This safety pin trend has me feeling slightly frustrated. I’ve noticed at least three people on my friend’s list acting as “allies” when two of the three last year stood firm in their “All lives matter” beliefs. It doesn’t go both ways, folks. And since when does wearing a safety-pin protect anyone? Instead of holding all these protests and rallies in which people proudly tout their safety pins, maybe we could all get together and work to educate those that are unfamiliar with active bystander strategies.
Please don’t get me wrong. I 110% support anyone and everyone’s rights to protest, and how you choose to do so is your business, with the exceptions of destruction of property and violence. However, I felt disappointed in the rally we attended that featured an overwhelming white majority crying about the Trump Presidency when in reality, most of the crowd will never suffer the consequences of his hate-filled rhetoric to the extent that people of color and members of the LGBT community might.
My friend posted a meme that made me laugh so hard. It was the epitome of what I’ve struggled to describe. An attention-seeking attitude is incongruent with an altruistic approach.
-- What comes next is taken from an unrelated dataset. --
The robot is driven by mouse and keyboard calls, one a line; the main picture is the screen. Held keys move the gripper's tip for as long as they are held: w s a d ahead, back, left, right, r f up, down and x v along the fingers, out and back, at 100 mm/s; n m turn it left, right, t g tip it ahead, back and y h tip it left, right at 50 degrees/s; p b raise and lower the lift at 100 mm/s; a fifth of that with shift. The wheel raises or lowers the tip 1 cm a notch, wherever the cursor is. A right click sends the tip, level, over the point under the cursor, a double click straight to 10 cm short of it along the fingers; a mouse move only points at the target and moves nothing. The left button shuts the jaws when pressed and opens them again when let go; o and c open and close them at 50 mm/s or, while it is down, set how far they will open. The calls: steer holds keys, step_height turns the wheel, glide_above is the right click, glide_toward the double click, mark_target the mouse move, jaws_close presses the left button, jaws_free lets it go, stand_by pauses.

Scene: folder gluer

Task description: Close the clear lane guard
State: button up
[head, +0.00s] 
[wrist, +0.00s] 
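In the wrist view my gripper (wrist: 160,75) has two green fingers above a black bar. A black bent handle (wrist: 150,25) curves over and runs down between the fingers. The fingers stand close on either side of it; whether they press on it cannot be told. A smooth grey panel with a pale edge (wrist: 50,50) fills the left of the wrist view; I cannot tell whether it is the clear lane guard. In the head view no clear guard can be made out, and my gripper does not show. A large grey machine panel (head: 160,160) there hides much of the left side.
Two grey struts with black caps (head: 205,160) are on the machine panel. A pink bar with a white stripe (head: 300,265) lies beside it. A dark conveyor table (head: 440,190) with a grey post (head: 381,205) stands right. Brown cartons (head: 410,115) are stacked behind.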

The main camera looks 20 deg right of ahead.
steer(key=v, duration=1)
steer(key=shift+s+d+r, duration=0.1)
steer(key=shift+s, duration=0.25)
A lot of people have good intentions, but it’s not about the privileged ones boasting on social media, “Look at me! Look at me! I’m wearing a safety-pin, therefore I’m an ally!!”. It’s about the ones who feel marginalized, and what we can actually do when someone’s facing a dangerous situation in public.
It’s not just about the money, although I do completely agree that the best way to support a cause is to fund it, without a doubt. But if you can’t afford to donate, take action steps–don’t just wear a fucking safety-pin. I can’t even imagine how many people have sported a pin the last few days but haven’t contributed a dime to the cause. Needless to say, actions speak louder than words.